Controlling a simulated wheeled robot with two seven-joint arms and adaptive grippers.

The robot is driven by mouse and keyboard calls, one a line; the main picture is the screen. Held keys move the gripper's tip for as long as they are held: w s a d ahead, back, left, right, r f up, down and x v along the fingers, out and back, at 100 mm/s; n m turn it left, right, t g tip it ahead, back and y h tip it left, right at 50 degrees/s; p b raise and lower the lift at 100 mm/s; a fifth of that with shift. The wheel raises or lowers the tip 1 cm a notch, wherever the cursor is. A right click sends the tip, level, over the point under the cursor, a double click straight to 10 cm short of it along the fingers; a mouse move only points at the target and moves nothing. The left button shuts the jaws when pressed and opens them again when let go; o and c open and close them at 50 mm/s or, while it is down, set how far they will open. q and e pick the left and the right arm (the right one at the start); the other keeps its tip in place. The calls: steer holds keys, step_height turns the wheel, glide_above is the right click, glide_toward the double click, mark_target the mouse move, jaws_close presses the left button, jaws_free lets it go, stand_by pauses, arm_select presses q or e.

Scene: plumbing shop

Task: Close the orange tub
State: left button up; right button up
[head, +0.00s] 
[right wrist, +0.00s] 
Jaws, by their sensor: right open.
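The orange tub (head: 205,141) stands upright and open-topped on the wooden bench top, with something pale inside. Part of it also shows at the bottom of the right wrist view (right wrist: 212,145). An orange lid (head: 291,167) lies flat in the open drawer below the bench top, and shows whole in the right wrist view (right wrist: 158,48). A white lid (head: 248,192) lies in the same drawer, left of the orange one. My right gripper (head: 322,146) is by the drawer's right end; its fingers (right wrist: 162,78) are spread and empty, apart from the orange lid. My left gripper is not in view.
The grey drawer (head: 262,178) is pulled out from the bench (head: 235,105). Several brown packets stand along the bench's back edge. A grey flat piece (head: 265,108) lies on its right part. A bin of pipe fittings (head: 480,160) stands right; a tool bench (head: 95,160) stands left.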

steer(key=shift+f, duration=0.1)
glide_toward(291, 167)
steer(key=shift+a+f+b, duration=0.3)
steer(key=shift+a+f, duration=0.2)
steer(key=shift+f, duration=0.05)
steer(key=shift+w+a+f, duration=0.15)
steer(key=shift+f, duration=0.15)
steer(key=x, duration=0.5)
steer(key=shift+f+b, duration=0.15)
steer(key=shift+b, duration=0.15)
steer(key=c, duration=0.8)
◇ ◇ ◇
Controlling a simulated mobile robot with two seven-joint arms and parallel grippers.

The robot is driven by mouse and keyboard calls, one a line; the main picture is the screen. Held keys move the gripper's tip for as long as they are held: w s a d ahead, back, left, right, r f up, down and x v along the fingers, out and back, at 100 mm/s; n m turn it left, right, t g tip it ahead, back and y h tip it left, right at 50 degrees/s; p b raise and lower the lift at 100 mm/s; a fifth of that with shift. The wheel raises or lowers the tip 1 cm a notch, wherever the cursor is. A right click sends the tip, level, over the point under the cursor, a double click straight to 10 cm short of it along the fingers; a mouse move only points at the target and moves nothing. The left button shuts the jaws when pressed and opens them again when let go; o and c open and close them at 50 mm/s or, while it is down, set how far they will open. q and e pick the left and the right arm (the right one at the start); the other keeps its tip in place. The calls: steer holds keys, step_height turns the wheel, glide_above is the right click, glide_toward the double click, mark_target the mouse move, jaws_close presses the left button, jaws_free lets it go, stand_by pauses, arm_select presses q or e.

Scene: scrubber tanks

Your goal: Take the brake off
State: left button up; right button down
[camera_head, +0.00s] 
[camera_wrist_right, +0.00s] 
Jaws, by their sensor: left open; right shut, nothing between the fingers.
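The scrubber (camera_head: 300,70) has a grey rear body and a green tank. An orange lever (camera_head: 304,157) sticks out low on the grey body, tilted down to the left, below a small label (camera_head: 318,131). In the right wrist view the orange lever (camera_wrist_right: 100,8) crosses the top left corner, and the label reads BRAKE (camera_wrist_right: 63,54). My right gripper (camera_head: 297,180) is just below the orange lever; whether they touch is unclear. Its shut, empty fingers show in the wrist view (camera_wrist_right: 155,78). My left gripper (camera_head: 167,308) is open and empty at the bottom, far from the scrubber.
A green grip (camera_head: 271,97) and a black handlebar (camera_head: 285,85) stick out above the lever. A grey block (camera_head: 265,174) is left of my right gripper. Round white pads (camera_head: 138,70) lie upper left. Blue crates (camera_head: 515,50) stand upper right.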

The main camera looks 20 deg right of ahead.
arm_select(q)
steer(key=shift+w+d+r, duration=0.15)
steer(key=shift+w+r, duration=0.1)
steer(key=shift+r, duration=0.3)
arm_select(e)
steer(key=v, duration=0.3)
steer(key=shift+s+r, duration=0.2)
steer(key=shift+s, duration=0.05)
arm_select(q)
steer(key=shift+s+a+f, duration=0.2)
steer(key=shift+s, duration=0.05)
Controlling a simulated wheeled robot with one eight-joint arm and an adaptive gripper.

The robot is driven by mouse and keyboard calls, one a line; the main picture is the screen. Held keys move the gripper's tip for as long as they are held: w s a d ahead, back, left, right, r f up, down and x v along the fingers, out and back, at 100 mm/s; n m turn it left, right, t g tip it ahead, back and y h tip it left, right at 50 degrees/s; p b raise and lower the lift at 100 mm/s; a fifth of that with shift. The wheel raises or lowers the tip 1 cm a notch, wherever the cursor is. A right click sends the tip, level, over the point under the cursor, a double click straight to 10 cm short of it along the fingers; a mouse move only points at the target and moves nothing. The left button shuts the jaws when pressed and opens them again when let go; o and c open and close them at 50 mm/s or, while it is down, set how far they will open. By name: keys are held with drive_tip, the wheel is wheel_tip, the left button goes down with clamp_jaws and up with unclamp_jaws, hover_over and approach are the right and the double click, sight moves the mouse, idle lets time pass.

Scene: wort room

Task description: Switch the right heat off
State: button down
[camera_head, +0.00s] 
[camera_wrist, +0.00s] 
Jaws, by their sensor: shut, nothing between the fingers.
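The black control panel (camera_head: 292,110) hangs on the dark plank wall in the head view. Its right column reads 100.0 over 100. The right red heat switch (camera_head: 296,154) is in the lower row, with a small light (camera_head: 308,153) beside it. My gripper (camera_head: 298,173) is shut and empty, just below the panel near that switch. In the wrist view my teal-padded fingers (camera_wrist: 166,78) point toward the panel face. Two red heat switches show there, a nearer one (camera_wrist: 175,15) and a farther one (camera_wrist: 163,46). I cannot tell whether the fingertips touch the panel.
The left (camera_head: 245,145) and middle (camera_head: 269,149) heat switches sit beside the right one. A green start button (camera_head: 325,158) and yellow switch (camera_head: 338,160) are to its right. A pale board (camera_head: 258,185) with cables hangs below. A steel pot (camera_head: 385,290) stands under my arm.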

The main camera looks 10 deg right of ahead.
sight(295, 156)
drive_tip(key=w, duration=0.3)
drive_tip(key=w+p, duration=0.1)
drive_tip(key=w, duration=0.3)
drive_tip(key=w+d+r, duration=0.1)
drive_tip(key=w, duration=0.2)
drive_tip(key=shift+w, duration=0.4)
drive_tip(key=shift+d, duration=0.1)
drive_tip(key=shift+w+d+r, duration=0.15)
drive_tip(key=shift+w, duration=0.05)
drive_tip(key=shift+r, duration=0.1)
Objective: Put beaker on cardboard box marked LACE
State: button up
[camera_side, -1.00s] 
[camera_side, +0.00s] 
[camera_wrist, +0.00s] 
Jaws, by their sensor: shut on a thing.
◇ ◇ ◇
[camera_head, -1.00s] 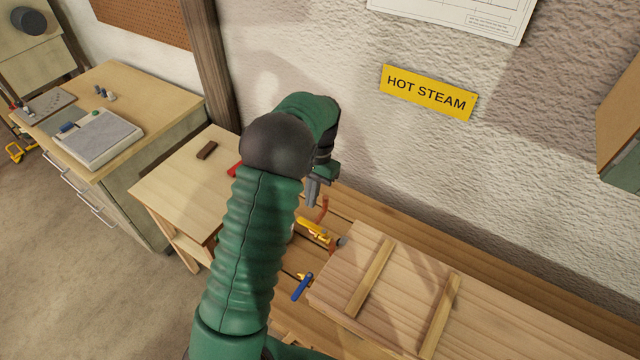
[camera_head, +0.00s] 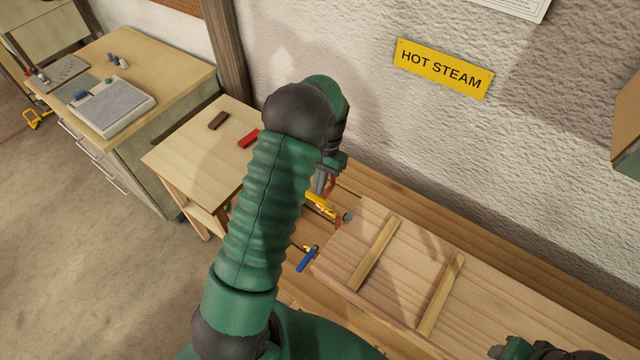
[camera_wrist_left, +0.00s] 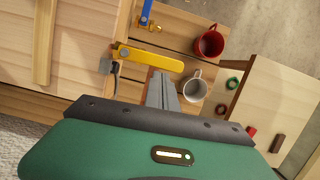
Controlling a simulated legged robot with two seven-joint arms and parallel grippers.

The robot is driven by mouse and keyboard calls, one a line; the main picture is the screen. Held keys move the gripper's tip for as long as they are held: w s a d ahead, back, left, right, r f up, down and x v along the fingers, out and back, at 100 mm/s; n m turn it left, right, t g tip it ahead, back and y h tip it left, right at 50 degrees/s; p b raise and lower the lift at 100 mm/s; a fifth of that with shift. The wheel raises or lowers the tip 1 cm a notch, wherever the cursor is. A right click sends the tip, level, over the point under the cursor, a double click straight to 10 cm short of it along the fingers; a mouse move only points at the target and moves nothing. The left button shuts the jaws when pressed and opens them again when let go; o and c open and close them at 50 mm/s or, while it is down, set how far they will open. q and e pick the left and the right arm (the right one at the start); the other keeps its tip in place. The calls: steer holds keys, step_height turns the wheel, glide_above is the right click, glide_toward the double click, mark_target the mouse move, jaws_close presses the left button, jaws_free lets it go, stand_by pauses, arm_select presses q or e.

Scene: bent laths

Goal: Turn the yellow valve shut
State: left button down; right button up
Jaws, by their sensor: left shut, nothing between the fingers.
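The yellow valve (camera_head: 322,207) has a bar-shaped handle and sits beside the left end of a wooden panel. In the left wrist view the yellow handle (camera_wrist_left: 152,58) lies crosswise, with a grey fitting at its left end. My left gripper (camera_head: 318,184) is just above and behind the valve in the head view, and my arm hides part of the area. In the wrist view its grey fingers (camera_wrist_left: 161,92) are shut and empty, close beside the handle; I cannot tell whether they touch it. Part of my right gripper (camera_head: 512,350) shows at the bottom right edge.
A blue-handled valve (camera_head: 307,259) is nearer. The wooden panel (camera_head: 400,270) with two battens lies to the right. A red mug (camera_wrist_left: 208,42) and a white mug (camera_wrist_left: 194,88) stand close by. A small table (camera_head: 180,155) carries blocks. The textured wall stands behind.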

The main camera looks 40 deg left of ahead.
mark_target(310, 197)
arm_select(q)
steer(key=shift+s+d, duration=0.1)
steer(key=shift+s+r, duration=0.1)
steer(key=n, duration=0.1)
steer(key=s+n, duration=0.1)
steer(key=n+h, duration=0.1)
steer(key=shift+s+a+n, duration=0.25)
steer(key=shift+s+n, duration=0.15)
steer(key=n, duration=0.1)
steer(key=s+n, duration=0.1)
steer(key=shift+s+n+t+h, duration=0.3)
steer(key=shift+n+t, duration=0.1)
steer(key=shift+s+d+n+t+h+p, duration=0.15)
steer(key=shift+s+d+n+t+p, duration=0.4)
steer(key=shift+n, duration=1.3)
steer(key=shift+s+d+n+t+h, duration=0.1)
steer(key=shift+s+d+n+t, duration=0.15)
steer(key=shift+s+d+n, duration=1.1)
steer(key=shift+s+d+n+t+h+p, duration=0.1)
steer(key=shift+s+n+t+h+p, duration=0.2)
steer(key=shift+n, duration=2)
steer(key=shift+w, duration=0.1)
◇ ◇ ◇
Read the data above and pull out each line that holds the string "arms".

Controlling a simulated wheeled robot with two seven-joint arms and adaptive grippers.
Controlling a simulated mobile robot with two seven-joint arms and parallel grippers.
Controlling a simulated legged robot with two seven-joint arms and parallel grippers.

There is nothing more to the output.